Work to be completed: From the entries below, print exactly the span beginning with the line holding "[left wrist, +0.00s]" and ending with the line holding "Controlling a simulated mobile", endpoints included, and skip any pictures.

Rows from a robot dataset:
---+---
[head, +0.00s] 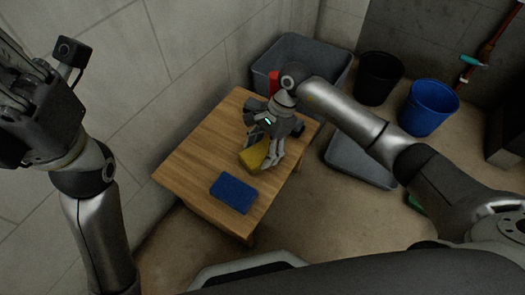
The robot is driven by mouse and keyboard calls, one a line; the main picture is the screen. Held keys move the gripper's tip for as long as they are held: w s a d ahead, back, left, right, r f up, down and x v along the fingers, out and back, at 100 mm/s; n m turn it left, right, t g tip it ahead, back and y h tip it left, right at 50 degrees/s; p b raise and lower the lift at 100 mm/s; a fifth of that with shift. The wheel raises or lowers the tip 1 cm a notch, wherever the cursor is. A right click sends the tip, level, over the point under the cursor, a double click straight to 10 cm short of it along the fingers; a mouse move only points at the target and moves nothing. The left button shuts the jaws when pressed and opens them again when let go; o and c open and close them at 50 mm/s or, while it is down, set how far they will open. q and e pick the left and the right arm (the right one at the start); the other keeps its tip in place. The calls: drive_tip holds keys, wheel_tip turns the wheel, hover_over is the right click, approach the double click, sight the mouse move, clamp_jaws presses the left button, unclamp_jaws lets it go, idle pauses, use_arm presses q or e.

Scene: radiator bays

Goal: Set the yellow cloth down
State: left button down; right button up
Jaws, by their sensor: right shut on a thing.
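The yellow cloth (252,157) is at the right part of the wooden table (195,150). My right gripper (263,163) is shut on it from above, and its fingers hide part of the cloth. The cloth is at or just above the tabletop; I cannot tell if it touches. A blue cloth (233,194) lies flat on the table, nearer to me than the yellow one. My left gripper (30,85) is raised at the left edge, away from the table, and its fingers are not clear.
A red object (273,82) stands behind my right gripper, partly hidden. A grey bin (318,57), a black bucket (379,78) and a blue bucket (430,106) stand beyond. A grey tray (345,165) lies on the floor right of the table. The table's left part is clear.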

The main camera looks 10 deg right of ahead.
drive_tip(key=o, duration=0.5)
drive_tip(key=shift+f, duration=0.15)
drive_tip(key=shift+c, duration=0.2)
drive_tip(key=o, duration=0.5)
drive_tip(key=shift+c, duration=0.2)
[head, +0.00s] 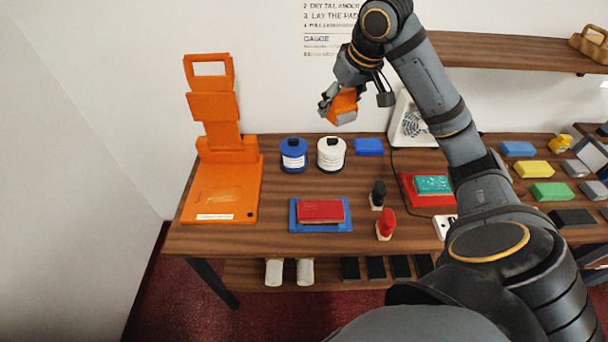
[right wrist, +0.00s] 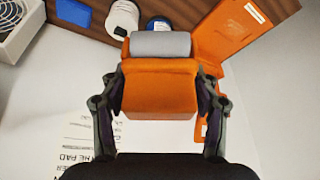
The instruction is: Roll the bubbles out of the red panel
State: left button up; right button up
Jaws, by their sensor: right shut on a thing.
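The red panel (head: 321,211) lies flat on a blue base (head: 321,229) near the front middle of the counter. My right gripper (head: 355,97) is raised over the back of the counter, well above and behind the panel. It is shut on an orange-handled roller (head: 344,106). In the right wrist view, the orange handle (right wrist: 160,90) sits between the fingers, with a grey roller cylinder (right wrist: 160,44) beyond it. Bubbles in the panel are too small to make out. My left gripper is not in view.
An orange stand (head: 222,185) is at the left. Blue (head: 293,155) and white (head: 331,154) jars stand behind the panel. A black stamp (head: 378,194) and a red stamp (head: 385,225) stand to its right. A teal block (head: 433,185) lies on a red pad farther right.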

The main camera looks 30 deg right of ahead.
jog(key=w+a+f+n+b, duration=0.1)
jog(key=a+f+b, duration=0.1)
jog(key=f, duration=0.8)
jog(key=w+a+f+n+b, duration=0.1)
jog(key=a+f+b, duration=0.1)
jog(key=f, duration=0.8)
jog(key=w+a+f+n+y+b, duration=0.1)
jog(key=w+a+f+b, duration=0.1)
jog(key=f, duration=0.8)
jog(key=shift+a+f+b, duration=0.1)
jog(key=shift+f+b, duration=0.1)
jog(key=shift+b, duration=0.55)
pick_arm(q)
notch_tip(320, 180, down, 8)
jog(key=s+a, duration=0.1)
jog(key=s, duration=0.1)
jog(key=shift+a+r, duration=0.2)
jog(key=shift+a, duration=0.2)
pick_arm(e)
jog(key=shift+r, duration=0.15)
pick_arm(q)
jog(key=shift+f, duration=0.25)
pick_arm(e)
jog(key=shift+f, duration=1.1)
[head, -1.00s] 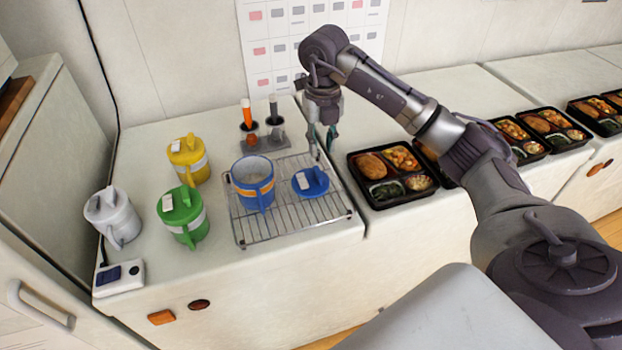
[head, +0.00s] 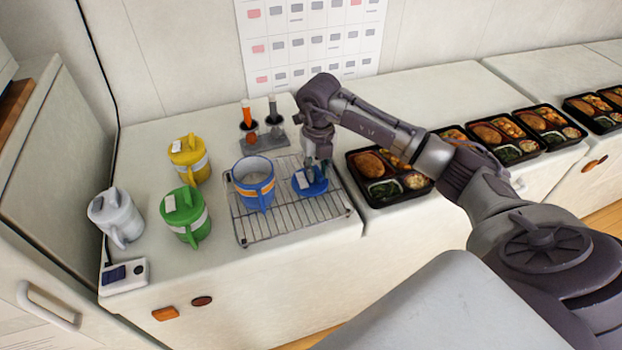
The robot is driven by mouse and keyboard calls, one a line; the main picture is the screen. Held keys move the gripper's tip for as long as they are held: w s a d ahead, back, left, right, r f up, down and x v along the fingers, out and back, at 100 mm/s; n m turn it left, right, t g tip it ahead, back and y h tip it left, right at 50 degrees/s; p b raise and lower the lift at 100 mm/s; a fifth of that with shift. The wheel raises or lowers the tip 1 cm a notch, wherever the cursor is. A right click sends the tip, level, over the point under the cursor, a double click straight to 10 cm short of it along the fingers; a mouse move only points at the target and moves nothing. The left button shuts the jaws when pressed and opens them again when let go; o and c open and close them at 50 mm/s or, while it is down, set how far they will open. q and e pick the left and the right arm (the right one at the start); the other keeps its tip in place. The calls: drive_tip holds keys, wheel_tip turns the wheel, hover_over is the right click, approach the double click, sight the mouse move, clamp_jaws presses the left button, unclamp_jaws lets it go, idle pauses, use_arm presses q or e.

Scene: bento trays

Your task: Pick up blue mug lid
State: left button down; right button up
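The blue mug lid (head: 306,187) lies on the wire rack (head: 292,221), to the right of the open blue mug (head: 254,181). The lid has a raised handle and a small white label. My right gripper (head: 316,172) points down at the lid from above, with its fingertips at the lid's handle. The fingers are small and overlap the lid, so I cannot tell whether they are apart or touching it. My left gripper is not in view.
Lidded yellow (head: 189,159), green (head: 186,215) and white (head: 117,217) mugs stand left of the rack. A holder with two upright tools (head: 264,140) stands behind. Bento trays (head: 352,172) line the right counters. A small white device (head: 124,276) sits at front left.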

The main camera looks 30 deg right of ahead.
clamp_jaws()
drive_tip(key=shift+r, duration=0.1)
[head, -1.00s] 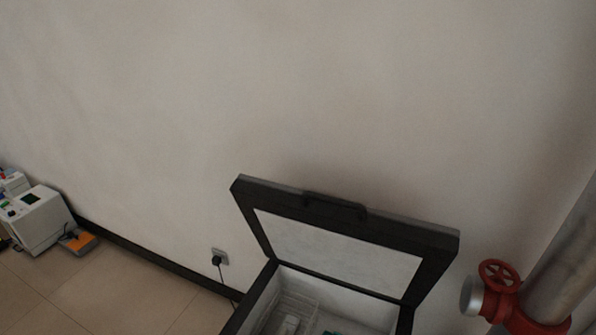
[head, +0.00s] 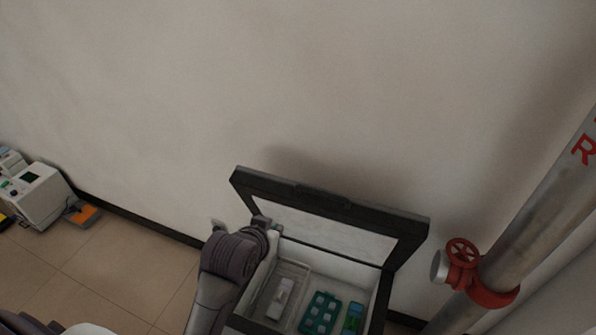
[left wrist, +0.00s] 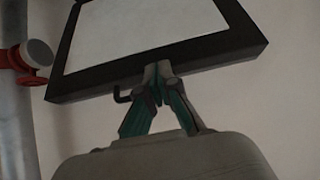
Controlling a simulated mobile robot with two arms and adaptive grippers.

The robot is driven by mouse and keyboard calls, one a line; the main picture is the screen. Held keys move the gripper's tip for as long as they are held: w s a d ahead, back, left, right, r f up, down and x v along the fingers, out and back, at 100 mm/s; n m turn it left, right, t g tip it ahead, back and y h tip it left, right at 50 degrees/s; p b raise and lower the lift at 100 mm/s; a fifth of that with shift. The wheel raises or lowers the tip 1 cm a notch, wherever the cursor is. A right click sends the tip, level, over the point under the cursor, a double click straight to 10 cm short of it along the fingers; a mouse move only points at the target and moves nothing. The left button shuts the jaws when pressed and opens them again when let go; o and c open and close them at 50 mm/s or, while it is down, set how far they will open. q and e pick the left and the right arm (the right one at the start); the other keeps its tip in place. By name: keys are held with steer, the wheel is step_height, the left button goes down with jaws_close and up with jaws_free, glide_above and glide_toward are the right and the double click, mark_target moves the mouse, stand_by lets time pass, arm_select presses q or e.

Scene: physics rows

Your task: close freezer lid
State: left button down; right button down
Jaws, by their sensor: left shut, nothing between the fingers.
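The freezer lid (head: 408,236) stands raised and tilted back toward the wall, a dark frame around a pale inner panel. Its handle (head: 322,196) is on the upper edge. The freezer (head: 378,300) is open below it. My left arm reaches up along the freezer's left side, and the left gripper (head: 270,222) is near the lid's left edge, mostly hidden by the wrist. In the left wrist view, the shut, empty fingers (left wrist: 157,84) overlap the edge of the lid (left wrist: 215,50), beside the handle (left wrist: 122,95); I cannot tell whether they touch. My right gripper is not in view.
A pipe (head: 540,215) with a red valve wheel (head: 462,252) stands to the right. A white machine (head: 38,195) sits on the floor at left.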

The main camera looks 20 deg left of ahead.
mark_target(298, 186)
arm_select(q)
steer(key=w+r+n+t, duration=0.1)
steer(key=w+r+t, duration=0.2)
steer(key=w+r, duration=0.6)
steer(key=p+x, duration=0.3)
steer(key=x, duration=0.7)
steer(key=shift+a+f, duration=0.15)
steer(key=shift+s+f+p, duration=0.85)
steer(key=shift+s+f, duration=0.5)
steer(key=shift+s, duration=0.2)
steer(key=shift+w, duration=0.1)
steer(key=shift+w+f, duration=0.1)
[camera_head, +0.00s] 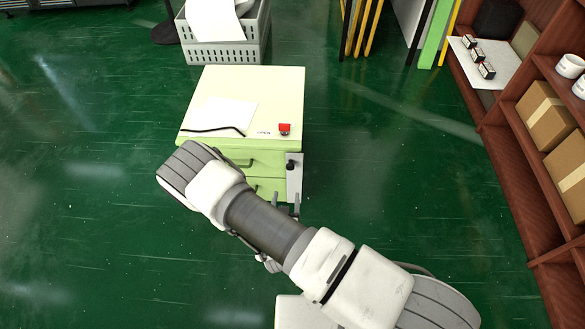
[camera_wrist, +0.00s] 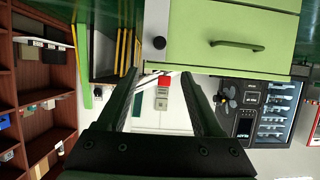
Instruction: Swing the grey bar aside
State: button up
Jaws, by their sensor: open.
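The grey bar (camera_head: 295,180) stands upright along the right front edge of the pale green cabinet (camera_head: 255,90), with a black knob near its top. In the wrist view the bar (camera_wrist: 156,22) is beside the green drawer front (camera_wrist: 235,45), and its black knob (camera_wrist: 159,43) faces me. My gripper (camera_wrist: 159,75) is open and empty, its two fingers either side of the knob's line in the picture. Contact with the bar cannot be told. In the head view my arm covers part of the cabinet's front and most of the gripper.
A red button (camera_head: 285,129) and a white sheet (camera_head: 228,113) are on the cabinet top. A grey crate (camera_head: 225,52) stands behind it. A brown shelf (camera_head: 510,150) with boxes is at the right. Green floor (camera_head: 400,180) is clear between cabinet and shelf.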

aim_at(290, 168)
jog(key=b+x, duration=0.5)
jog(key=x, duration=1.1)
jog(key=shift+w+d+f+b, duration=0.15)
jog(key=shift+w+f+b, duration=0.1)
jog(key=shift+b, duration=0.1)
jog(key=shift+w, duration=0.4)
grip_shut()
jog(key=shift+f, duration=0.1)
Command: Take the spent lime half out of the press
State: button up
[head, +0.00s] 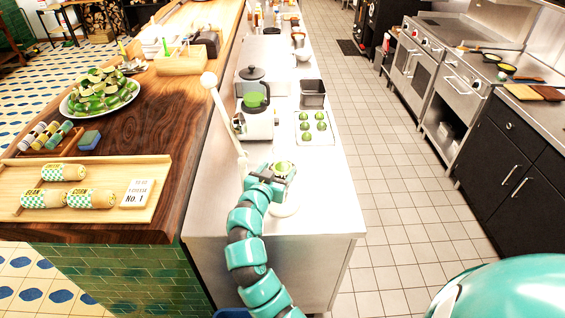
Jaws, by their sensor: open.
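The press stands near the front end of the steel counter. Its white lever (224,122) is raised, tilted up to the left with a round knob at the top. A pale round base (287,209) shows below my gripper. The green lime half (281,167) is at the head of the press, cut face not clear. My gripper (279,172) is open right at the lime half, and overlaps it and the press in this view. My gripper and wrist hide most of the press body and cup. I cannot tell whether the fingers touch the lime.
A wooden bar (172,112) with a plate of lime pieces (99,103) runs along the left. The counter's front right (330,205) is clear.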

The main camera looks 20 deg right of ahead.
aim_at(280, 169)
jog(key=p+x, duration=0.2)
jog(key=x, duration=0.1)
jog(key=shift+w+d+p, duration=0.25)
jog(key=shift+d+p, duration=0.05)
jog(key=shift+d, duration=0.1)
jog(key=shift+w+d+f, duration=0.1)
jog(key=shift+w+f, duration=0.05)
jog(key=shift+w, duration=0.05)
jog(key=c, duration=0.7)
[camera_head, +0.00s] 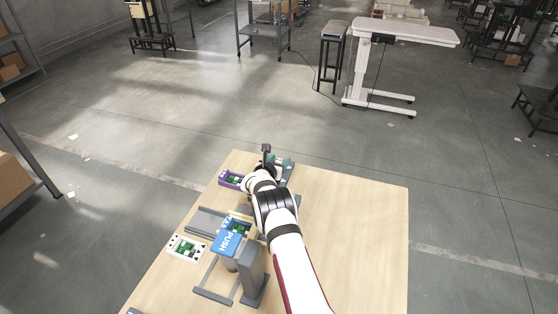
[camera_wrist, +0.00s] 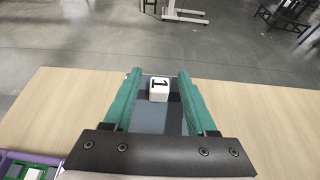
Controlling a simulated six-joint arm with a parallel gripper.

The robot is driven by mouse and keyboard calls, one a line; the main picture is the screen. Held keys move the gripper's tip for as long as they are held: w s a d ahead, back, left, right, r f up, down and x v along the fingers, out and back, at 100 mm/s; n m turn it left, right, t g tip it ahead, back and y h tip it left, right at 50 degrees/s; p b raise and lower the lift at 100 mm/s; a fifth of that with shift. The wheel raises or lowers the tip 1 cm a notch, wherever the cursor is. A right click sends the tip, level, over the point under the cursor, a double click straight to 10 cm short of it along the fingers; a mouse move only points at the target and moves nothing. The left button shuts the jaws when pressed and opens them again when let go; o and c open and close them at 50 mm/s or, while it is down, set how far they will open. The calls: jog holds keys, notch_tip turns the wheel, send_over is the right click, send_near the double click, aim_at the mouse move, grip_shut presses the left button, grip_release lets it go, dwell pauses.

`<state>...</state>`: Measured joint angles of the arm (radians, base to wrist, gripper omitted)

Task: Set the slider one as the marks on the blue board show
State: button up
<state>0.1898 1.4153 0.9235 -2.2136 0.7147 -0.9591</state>
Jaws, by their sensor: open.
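Slider one shows in the wrist view as a white block marked "1" (camera_wrist: 158,90) on a dark grey strip (camera_wrist: 152,122). My gripper (camera_wrist: 158,76) is open, with its teal fingers on either side of the block and a gap on both sides. In the head view my gripper (camera_head: 281,162) is at the far end of the table, and my wrist hides the block. A blue board (camera_head: 231,238) with white letters reading "PUSH" stands nearer on the table. Its smaller marks are too small to read.
A purple-framed piece (camera_head: 229,180) with green inside is left of my gripper; its corner shows in the wrist view (camera_wrist: 22,170). A white panel with green (camera_head: 187,247) and grey column stands (camera_head: 254,276) are nearer. The wooden table's right side (camera_head: 365,235) is clear.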

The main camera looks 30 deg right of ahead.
---+---
Exercise solution:
[left wrist, +0.00s] 
Controlling a simulated mobile robot with two arms and adaptive grippers.

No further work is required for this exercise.